Dass die AfD die Grugahalle gewählt hat, deuten die Gegendemonstranten als Provokation

„Die AfD ist in Essen nicht willkommen“ lautet die gemeinsame Botschaft. „Die Stadt muss der AfD die Grugahalle überlassen, wir aber der AfD nicht die Straße und schon gar nicht den politischen Diskurs“, sagt Linda Kastrup von „Gemeinsam Laut“. Dafür sollen möglichst viele auf die Straßen gehen.

Dass die AfD wieder Essen für ihren Parteitag gewählt, deutet man als bewusste Provokation und als „Kampfansage an die Region, die seit über 200 Jahren von Migranten geprägt ist“. Schon 2015 hatte die AfD ihren Bundesparteitag in der Grugahalle abgehalten. Inzwischen sei die Partei eine „ernsthafte Gefahr für die ganze Gesellschaft“. Spätestens seit öffentlich geworden ist, dass AfD-Funktionäre und Rechtsextreme bei einem Treffen in Potsdam unter dem Schlagwort „Remigration“ über die massenhafte Ausweisung von Zugewanderten fabulierten, reagieren viele alarmiert auf das Erstarken der Rechtspartei.

Wie viele dem Aufruf folgen werden? Die Initiatoren sind selbst gespannt. Hoffentlich bestätige sich der Optimismus der Polizei, heißt es augenzwinkernd. Die Essener Polizeibehörde hatte die Zahl von 78.000 Teilnehmern in die Welt gesetzt, auf Basis von 18. Veranstaltungen und Kundgebungen, die für dieses lange Wochenende angemeldet sind. Dass es so viele werden, erwarten die Initiatoren aber offensichtlich nicht.
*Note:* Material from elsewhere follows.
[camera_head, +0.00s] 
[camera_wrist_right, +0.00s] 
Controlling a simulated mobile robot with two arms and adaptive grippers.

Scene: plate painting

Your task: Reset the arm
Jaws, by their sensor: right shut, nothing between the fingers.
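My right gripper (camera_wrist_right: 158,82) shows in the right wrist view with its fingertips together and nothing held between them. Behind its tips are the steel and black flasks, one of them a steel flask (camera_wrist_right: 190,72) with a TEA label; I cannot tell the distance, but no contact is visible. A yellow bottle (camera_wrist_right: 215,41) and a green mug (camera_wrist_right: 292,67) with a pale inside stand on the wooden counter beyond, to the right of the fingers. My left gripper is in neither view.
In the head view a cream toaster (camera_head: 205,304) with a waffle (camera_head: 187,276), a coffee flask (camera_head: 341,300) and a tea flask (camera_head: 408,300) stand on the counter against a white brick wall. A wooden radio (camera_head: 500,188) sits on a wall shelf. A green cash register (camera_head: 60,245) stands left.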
Mehrere tausend, wenn nicht mehrere zehntausend Demonstranten dürften sich ab Donnerstag in Essen einfinden.

Die Demonstranten wollen den AfD-Delegierten den Weg zur Grugahalle verbauen

Der Protest soll friedlich über die Bühne gehen. „Von uns wird keine Gewalt ausgehen“, sagt Katharina Schwabedissen, kündigt aber „zivilen Ungehorsam“ an. Was darunter genau zu verstehen ist, entscheiden die Demonstrierenden im Zweifel selbst. „Besprecht vorher, was euch ziviler Ungehorsam bedeutet, um (...) dafür zu sorgen, dass niemand Grenzen überschreiten muss“, heißt es vielsagend im Demo-Aufruf von „Widersetzen“.
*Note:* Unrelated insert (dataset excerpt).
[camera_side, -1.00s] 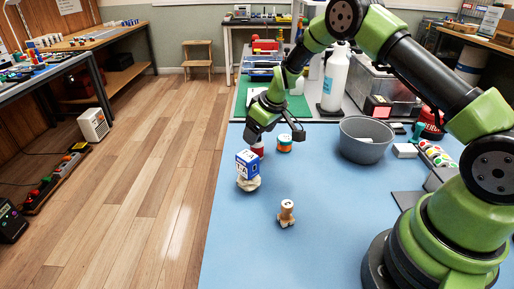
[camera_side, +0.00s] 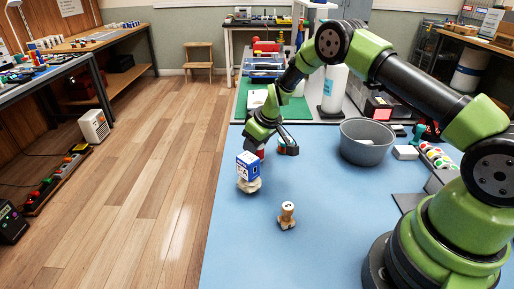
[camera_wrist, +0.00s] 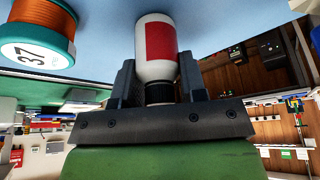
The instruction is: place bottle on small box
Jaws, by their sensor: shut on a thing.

Katharina Schwabedissen spricht von „bunten Aktionen“ wie gemeinsam Karten spielen oder gemeinsam bunte Socken stricken. Ziel sei es, „den AfD-Delegierten die Anreise so unbequem wie möglich zu machen“, heißt es. Der Zugang zur Grugahalle soll ihnen bestenfalls verbaut werden, indem Demonstranten den öffentlichen Raum besetzten. Blockaden wären also denkbar. Der Halle nähern darf sich der Protestzug nur auf Sichtweite von der Alfredbrücke aus.
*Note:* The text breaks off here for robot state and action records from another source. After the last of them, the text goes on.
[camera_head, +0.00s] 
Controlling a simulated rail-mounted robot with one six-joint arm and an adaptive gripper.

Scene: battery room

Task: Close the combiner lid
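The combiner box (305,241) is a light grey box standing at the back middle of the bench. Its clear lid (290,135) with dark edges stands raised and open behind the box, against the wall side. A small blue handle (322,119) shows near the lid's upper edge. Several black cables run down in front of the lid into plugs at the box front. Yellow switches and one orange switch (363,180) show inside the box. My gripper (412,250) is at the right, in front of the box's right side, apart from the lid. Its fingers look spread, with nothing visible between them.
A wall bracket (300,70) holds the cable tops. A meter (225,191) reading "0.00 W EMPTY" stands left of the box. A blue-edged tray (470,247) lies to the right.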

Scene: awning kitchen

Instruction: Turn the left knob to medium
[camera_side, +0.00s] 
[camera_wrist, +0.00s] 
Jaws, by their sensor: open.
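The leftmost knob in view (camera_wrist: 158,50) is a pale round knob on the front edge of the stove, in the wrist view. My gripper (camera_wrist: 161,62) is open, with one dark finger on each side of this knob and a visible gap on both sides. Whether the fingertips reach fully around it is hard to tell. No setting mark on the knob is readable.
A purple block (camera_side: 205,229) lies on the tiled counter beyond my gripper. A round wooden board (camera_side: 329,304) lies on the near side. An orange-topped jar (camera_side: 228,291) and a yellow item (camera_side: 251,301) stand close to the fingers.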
Erwartet wird, dass sich gewaltbereite Demonstranten aus der Autonomen Szene auf den Weg nach Essen machen werden. Ein anonymer Aufruf, den AfD-Parteitag zu „smashen“ tauchte im Internet auf. „Gemeinsam laut“ und „Widersetzen“ verweisen auf einen „Aktionskonsens“, auf den sich die Veranstalter verständigt haben. Es ist eine Selbstverpflichtung, die Gewalt ausdrücklich ausschließt. Wörtlich heißt es: „Wir achten aufeinander, gehen fürsorglich miteinander um und sind um Deeskalation bemüht.“ Wer sich daran hält, sei herzlich willkommen.